Tracking ice thickness and how it has changed has not been as easy, Labe said. Only for about the past 10 years have satellites been used to record thickness; previous measurements had to rely on modeling, he said. “We do have a better handle on sea ice thickness now,” he said. The problem is that the precise record does not go very far into the past, he said.

The newly published study, which was co-authored by two of Labe’s UC-Irvine colleagues, is likely the first to come up with any quantified measurements showing how the atmosphere response to ice thinning, as opposed to the extent of the water that is covered by ice.

Low concentration of ice – spotty coverage of the water’s surface that leaves large areas of open water – will still play a much bigger role in creating warm temperatures, the new study finds. But if ice is thin, the amount of heat that seeps through it can cause up to a third of the warming that is caused by low ice concentration, the study found.

The biggest thin-ice effect comes from areas like the Barents, Kara and Bering seas that are on the edge of the Arctic, the study found. “It seems like the biggest impact to the atmosphere is when the sea ice is lost in the margins,” Labe said.

The Bering had record-low ice this winter — the lowest amount in more than 150 years of records — and as of mid-May, ice was almost entirely gone from the basin.

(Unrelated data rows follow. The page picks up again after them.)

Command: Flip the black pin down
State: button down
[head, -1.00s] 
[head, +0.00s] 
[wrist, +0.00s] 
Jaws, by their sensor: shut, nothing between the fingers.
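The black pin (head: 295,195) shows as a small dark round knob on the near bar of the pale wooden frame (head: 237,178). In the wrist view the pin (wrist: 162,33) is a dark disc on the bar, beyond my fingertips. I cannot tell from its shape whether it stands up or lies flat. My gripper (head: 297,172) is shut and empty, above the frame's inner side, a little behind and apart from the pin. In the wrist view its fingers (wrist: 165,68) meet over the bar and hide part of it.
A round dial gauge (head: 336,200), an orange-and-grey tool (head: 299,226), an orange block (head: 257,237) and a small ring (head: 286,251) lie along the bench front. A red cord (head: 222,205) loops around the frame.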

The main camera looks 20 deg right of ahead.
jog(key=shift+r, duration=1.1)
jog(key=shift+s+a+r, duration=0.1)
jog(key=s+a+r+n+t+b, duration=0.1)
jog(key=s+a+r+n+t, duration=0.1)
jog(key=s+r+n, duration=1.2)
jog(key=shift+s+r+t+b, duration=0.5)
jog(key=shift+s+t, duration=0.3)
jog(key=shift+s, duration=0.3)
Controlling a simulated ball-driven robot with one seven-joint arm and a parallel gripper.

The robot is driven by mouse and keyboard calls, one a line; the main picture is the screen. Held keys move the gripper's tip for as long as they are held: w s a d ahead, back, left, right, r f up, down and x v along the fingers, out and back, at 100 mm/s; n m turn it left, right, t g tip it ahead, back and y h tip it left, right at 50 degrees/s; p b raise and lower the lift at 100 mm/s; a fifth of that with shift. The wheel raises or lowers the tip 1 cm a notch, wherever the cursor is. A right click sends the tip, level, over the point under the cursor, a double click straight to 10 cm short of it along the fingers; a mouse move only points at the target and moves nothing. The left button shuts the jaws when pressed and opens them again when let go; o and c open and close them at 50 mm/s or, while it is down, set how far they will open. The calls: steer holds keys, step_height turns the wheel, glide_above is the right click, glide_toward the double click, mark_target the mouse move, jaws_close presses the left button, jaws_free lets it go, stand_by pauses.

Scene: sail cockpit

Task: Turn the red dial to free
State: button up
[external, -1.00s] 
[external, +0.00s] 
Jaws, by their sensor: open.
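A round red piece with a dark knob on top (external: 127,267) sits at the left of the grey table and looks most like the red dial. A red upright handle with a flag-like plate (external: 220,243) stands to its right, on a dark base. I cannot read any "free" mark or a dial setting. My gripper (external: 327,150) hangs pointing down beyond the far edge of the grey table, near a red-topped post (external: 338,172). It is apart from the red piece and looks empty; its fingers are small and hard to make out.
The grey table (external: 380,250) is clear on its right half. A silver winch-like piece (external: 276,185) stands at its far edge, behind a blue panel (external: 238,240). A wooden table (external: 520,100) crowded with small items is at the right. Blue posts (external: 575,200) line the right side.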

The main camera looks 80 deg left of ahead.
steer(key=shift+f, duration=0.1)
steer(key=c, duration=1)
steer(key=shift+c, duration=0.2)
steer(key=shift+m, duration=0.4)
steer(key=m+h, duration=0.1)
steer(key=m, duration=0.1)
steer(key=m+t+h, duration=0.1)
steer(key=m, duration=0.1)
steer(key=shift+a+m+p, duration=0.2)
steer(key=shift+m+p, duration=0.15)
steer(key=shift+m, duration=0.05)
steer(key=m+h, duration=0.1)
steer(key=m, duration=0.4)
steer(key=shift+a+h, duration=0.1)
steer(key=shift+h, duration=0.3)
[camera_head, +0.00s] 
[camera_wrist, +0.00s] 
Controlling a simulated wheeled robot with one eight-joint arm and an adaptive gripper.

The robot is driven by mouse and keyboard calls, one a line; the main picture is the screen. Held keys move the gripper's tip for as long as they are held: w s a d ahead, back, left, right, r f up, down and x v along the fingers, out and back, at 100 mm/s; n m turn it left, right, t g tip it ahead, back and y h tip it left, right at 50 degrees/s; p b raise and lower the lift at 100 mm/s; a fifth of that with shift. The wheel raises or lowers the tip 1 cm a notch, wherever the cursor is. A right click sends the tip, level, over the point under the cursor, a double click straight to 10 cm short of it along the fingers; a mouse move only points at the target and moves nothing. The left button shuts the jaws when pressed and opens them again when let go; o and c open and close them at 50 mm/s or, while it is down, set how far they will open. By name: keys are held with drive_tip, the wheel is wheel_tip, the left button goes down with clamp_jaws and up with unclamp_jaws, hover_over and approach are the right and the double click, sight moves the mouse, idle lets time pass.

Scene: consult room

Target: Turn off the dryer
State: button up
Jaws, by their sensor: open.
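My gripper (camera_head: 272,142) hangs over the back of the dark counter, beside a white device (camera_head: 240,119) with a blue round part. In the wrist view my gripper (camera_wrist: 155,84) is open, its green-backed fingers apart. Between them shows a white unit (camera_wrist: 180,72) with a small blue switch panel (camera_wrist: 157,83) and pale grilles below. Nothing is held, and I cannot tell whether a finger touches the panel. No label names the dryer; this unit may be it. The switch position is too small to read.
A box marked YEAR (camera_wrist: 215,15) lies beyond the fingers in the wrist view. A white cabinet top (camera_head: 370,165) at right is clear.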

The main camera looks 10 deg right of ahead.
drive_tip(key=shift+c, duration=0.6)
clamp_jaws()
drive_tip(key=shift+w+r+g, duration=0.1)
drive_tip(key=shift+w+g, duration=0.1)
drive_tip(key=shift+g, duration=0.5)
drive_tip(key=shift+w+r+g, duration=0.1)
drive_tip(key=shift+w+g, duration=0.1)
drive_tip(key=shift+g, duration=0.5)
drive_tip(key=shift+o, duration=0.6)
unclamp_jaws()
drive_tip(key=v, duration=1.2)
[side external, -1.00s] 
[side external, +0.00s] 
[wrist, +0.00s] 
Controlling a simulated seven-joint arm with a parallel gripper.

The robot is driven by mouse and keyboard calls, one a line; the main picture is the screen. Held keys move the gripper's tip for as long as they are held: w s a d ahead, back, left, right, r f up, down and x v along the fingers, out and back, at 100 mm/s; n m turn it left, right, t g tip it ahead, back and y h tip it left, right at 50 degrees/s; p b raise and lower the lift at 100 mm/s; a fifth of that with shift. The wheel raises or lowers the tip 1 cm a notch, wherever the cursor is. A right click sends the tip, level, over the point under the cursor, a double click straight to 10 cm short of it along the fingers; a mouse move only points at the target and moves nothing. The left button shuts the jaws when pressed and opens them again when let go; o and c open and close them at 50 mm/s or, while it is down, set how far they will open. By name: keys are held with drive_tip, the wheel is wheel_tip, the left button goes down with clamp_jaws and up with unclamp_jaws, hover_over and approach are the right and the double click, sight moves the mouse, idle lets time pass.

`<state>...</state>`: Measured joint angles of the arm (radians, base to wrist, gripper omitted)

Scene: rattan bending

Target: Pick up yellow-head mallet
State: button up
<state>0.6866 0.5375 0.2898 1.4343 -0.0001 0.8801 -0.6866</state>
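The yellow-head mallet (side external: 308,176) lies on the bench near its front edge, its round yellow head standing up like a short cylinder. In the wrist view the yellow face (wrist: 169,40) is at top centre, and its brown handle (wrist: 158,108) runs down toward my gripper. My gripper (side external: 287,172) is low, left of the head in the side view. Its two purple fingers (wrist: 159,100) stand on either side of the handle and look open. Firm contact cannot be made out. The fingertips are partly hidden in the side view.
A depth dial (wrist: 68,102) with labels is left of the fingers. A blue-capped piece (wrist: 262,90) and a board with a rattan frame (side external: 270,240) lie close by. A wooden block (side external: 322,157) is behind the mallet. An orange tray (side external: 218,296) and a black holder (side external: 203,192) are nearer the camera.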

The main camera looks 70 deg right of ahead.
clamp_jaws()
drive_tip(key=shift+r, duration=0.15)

The melt has also been rapid north of the Bering Strait in the Chukchi Sea. As of May 22, in both the Chukchi and the Bering, “The ice extent is the lowest in the 40-year satellite record,” Rick Thoman, climate science and services manager for the National Weather Service, said in his monthly climate briefing, held Thursday. The Chukchi melt is faster even than that of last spring, and in both years May ice was “quite dramatically lower than anything else,” Thoman said.

The UC-Irvine study used simulations calculated with records from 1976 to 2005 and projections about ice conditions expected in the second half of the 21st century. A high-emissions scenario, with emissions assumed to remain at 2000 levels, is used.

While it found that thinner ice does influence the lower and middle levels of the atmosphere, potentially shifting the jet stream southward, the study found “no significant response” to loss of ice thickness in the stratosphere. That upper level is the site of the polar vortex, the counterclockwise flow of air around the low-pressure system above the North Pole. The study did find that lower sea ice concentration influences the stratosphere and strengthens the polar vortex.